HOW IT WORKS
Steel Porcupine™ is designed to be facilitator-led, structured, and repeatable, while remaining flexible enough to support different teaching styles and cohort sizes.
A typical session follows a clear sequence
1. Scenario Setup
Each simulation begins with a defined scenario that establishes:
Context and background
Roles and responsibilities
Initial conditions and constraints
Time horizon and turn structure
Scenarios are pre-designed to reflect real-world complexity while remaining pedagogically focused. Facilitators do not need to design scenarios themselves.
2. Role Assignment and Briefing
Participants are assigned roles appropriate to the scenario and cohort size.
This may include political leaders, ministries, institutions, or other decision-making actors.
Before play begins, participants receive a briefing outlining:
Their objectives and constraints
Available decision domains
The structure of each decision cycle
This ensures all participants begin with a shared understanding of the system they are operating within.
3. Structured Decision Cycles
The simulation progresses in turns, each representing a defined period of in-scenario time.
During each turn, participants:
Consider available information
Debate options within their roles
Speak to other participants to ‘back channel’
Make structured decisions across key domains (e.g. political, economic, media)
Decisions are constrained by the scenario rules, ensuring focus and comparability across runs.
4. System Response and Consequences
Once decisions are submitted, the simulation engine evaluates their effects.
Outcomes are generated based on:
Interactions between decision domains
Scenario-specific rules and constraints
Real-world context and AI-assisted modelling
Consequences may be immediate or delayed, and often propagate across systems, producing second- and third-order effects.
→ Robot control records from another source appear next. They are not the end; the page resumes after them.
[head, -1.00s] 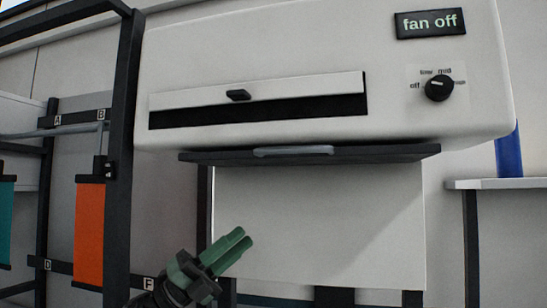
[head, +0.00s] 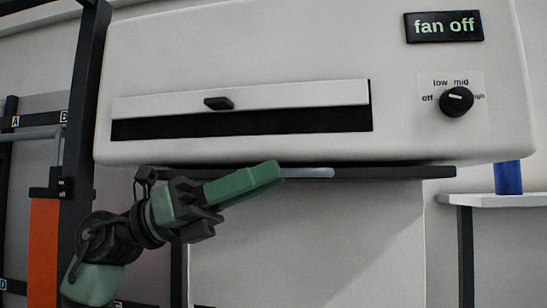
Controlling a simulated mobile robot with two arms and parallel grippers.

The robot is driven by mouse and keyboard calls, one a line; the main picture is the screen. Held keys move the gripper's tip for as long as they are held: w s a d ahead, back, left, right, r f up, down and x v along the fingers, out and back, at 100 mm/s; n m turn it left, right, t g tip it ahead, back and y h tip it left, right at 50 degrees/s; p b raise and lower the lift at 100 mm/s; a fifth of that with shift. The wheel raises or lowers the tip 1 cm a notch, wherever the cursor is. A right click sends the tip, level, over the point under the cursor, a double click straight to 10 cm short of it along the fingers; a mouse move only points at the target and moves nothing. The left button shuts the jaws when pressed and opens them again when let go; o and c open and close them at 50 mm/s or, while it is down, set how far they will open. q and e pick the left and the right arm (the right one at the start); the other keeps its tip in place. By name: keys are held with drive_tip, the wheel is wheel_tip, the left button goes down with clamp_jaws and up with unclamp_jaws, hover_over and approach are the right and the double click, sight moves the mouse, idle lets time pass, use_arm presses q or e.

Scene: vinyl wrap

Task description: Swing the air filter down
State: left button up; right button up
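A dark flat panel (head: 400,173), which looks to be the air filter, lies about level under the white fan unit (head: 230,50). It has a light grey bar handle (head: 312,173) on its front edge. My left gripper (head: 272,174) reaches up from the lower left, its green fingertips over the handle's left end in the picture. The fingers overlap from this side, so their gap is hidden, and I cannot tell whether they touch the handle. My right gripper is not in view.
The unit has a long slot (head: 240,121) with a black knob (head: 218,103) above it, a dial (head: 456,101) and a "fan off" display (head: 444,27). A dark post (head: 85,90) stands close at left. A shelf (head: 505,199) holds a blue object (head: 508,177) at right.

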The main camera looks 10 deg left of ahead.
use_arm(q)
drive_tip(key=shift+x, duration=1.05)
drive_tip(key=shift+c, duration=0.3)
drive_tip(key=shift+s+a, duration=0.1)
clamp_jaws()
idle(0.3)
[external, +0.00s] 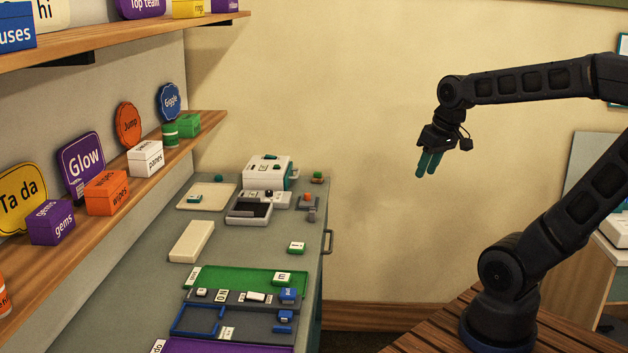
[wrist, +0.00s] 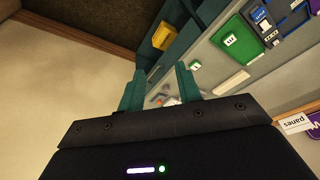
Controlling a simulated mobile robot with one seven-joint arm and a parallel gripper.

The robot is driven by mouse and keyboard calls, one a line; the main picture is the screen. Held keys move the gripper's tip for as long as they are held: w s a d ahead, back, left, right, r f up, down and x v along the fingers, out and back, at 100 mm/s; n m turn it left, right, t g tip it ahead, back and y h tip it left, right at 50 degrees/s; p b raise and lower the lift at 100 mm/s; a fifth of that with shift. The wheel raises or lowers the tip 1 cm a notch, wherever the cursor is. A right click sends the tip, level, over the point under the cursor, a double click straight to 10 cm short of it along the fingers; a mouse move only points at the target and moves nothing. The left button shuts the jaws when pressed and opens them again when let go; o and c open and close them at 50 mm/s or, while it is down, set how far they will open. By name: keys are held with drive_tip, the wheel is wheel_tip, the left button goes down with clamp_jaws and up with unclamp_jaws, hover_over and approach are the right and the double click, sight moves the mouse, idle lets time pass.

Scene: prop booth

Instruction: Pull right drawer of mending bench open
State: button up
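The mending bench (external: 255,215) is a long grey-topped bench along the left wall. A dark bar handle (external: 328,242) stands out from its right-hand side, near the far end; the drawer front around it is seen too edge-on to tell how far it is open. My gripper (external: 428,166) hangs in the air to the right of the bench and above it, apart from the handle. Its teal fingers are spread with nothing between them, as the wrist view also shows (wrist: 158,72). The bench's teal side (wrist: 178,45) appears beyond the fingers in the wrist view.
A white machine (external: 268,172), a green tray (external: 245,281) and small labelled blocks crowd the bench top. Shelves (external: 150,178) with signs and boxes hang above. A yellow object (wrist: 163,36) shows by the bench side. Open space lies between bench and arm.

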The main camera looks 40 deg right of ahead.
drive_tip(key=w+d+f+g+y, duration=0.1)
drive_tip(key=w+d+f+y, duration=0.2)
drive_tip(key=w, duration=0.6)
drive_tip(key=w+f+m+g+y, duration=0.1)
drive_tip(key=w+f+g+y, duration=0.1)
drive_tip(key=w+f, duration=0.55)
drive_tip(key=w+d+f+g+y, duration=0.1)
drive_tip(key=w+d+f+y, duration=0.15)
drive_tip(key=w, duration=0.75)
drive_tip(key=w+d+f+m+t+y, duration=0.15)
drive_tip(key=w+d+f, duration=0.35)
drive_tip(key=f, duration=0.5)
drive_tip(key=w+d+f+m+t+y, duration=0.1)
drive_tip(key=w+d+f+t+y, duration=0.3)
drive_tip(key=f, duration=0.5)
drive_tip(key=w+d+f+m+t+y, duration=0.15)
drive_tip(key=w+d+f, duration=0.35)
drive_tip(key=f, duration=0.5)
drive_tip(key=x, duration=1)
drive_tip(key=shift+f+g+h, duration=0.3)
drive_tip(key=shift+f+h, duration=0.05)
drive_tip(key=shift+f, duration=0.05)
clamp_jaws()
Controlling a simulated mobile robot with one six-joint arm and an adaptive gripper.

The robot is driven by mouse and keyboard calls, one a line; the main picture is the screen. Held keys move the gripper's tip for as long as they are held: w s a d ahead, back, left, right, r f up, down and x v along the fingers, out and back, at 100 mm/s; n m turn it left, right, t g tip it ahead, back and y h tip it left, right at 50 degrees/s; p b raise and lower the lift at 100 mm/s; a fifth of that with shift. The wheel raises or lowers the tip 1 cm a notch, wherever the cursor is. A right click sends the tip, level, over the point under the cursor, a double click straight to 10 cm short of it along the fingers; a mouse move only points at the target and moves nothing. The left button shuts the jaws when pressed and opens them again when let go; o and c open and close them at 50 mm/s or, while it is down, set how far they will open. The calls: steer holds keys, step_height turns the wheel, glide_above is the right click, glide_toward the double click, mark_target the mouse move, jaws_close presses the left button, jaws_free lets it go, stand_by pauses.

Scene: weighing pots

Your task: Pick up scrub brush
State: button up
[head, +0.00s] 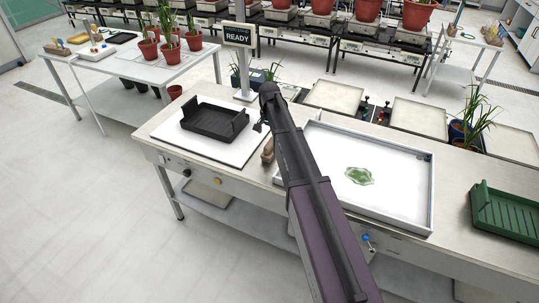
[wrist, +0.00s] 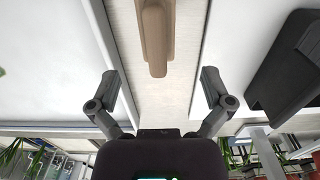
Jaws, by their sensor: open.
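The scrub brush (head: 267,151) shows as a brown wooden piece on the bench, in the gap between the white scale plate and the white tray. My arm partly covers it in the head view. In the wrist view the brush (wrist: 155,38) is at the top centre, its long side running up the picture, its upper end cut off. My gripper (wrist: 160,84) is open and empty there, with one finger on each side and the brush lying beyond the fingertips, apart from them. In the head view my gripper (head: 262,122) is above the bench, largely hidden by its own body.
A black tray (head: 213,123) stands on the white plate (head: 240,155) at left. A shallow white tray (head: 400,212) with a green patch (head: 359,176) lies at right. A green rack (head: 505,212) is far right. A READY sign (head: 238,35) stands on a post behind.

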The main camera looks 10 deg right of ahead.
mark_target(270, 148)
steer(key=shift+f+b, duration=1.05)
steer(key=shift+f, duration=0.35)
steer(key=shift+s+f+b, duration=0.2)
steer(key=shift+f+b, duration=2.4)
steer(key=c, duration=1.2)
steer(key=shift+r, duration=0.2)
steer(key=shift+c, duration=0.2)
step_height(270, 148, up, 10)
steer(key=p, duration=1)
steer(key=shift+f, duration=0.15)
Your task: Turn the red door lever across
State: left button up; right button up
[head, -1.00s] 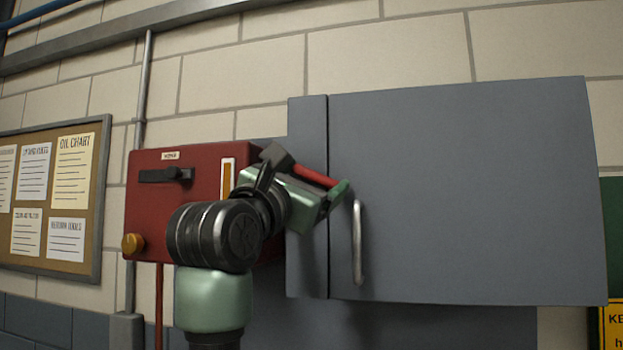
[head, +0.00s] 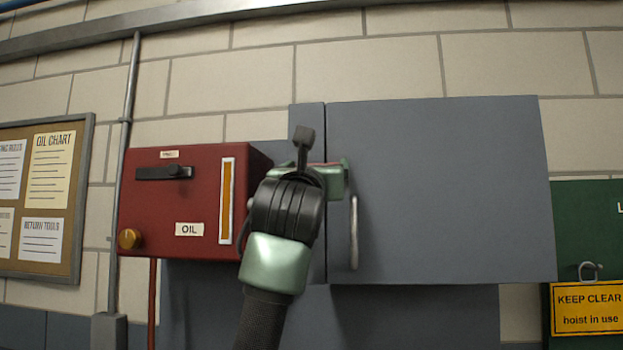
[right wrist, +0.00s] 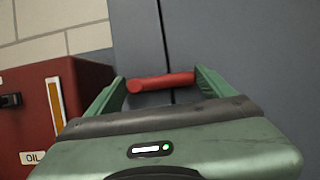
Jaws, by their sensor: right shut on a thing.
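The red door lever (right wrist: 150,83) lies roughly level across the dark seam between the narrow left panel and the grey cabinet door (head: 440,190). In the head view only a thin red strip of it shows (head: 322,164); my right gripper and wrist hide the rest. My right gripper (head: 328,172) is shut on the lever. In the right wrist view its green fingers (right wrist: 158,80) stand at the two ends of the lever. The door is flush with the narrow panel and looks closed. My left gripper is in neither view.
A red oil box (head: 170,205) with a black handle and yellow knob is left of my right arm. A vertical door handle (head: 354,232) is just right of my gripper. A green cabinet (head: 590,235) with a yellow sign stands at far right.

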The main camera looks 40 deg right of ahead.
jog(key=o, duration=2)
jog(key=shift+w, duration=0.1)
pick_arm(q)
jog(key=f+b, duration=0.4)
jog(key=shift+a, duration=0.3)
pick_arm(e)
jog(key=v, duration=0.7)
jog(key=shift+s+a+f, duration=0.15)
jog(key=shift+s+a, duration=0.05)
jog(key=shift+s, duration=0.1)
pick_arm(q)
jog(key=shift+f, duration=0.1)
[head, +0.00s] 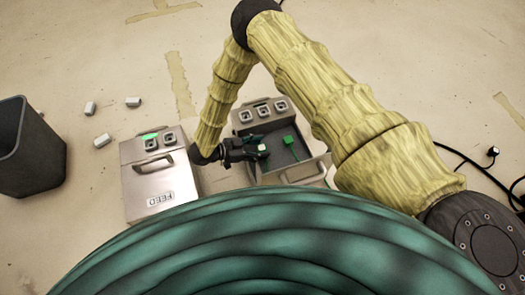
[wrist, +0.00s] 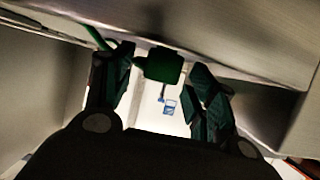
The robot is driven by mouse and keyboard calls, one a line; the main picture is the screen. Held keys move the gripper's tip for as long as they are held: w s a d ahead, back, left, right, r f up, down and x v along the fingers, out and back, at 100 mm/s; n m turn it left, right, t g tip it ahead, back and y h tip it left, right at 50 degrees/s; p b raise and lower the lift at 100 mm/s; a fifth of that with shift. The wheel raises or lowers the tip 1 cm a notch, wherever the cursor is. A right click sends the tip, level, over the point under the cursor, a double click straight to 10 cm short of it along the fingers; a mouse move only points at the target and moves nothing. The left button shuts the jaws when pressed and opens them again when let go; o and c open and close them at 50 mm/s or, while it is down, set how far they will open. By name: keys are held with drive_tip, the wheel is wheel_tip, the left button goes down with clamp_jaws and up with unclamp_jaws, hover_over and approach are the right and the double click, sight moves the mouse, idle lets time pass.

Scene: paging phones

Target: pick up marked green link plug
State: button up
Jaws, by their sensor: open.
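My gripper (head: 257,150) reaches into the open compartment of a grey metal case (head: 303,174) in the head view. A pale and green piece (head: 263,147) shows at its fingertips. A second green plug (head: 289,140) lies to the right in the same compartment. In the wrist view the fingers of my gripper (wrist: 162,82) are apart, with a green plug (wrist: 160,66) between and beyond them. A bright pale face with a small blue mark (wrist: 171,107) shows below it, also between the fingers. I cannot tell whether this face belongs to the plug.
A closed metal case marked FEED (head: 158,180) stands left, with a green patch and sockets on top. Small white blocks (head: 102,140) lie on the floor near a dark bin (head: 28,147). Black cables (head: 475,163) lie at right. Metal walls stand close around my gripper.

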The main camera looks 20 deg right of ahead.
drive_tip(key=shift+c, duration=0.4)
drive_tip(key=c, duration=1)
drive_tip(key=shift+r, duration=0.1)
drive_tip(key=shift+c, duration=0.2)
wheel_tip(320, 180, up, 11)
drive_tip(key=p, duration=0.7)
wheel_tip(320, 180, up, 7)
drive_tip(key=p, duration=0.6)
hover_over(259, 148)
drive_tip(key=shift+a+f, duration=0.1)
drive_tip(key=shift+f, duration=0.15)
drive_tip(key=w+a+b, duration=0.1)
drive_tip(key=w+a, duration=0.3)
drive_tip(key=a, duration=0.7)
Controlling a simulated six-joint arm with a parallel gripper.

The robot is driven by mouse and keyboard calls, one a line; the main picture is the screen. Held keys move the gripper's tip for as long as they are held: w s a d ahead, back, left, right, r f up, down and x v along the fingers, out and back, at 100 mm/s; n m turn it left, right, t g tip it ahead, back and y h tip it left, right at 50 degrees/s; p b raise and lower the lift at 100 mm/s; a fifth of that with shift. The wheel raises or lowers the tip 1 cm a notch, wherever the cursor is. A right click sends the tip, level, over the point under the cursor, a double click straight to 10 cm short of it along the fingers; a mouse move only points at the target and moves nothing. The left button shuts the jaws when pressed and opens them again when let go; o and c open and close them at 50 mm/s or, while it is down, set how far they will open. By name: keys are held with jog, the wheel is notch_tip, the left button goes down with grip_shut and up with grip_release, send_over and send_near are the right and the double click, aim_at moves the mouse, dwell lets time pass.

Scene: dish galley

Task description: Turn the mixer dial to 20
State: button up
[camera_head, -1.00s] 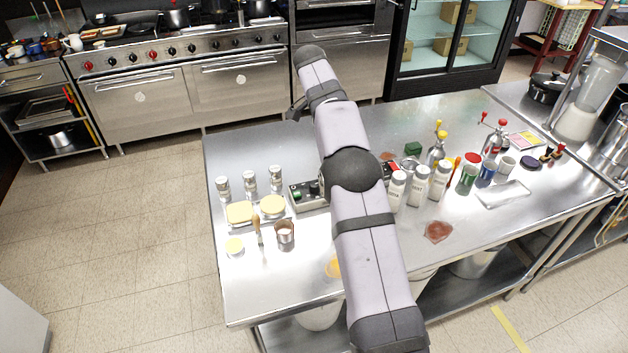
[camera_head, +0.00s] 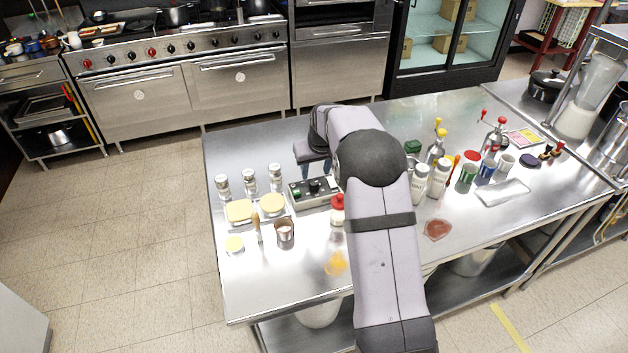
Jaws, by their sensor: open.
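The control box (camera_head: 316,199) is a small grey panel with a black top face, standing on the steel table left of my arm. A dark round dial (camera_head: 314,186) stands on its face, with a green spot beside it. The dial's scale and pointer are too small to read. My gripper (camera_head: 316,171) is just behind the box, pointing down, with its two dark fingers spread and nothing seen between them. It looks apart from the dial.
Several shakers (camera_head: 249,181) stand left of the box, near a tray of yellow food (camera_head: 240,211). A copper cup (camera_head: 284,232) and a red-capped bottle (camera_head: 337,212) stand in front. White bottles (camera_head: 440,180) stand right of my arm. The table's back left is clear.

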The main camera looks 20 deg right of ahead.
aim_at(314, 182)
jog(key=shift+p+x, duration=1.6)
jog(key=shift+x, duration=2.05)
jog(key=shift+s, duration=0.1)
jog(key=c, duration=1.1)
No outcomes are pre-scripted.
5. Information, Dashboards, and Feedback
At the end of each turn, participants receive:
Updated information relevant to their roles
Clear summaries of system changes
Dashboards showing key indicators and trends
This allows participants to track how decisions have shaped outcomes over time and to reassess strategy in subsequent turns.
6. Reflection and Debrief
Each simulation concludes with a structured debrief, supported by:
Decision logs
Outcome summaries
Comparative indicators across turns
Facilitators can use these materials to support discussion, reflection, and assessment — focusing on reasoning, trade-offs, and unintended consequences rather than “success” or “failure”.
Facilitator-Led by Design
Steel Porcupine™ is designed to support facilitators, not replace them. Facilitators retain control over:
Pace and timing
Discussion depth
Learning objectives
When and how debriefing occurs
No technical expertise is required beyond basic familiarity with the scenario materials.
Repeatable, Comparable, Flexible
Because simulations are rules-based rather than scripted:
Sessions can be repeated across cohorts
Outcomes can be compared and discussed
Complexity can be calibrated without redesign
This makes Steel Porcupine™ suitable for both one-off workshops and repeated use within degree programmes.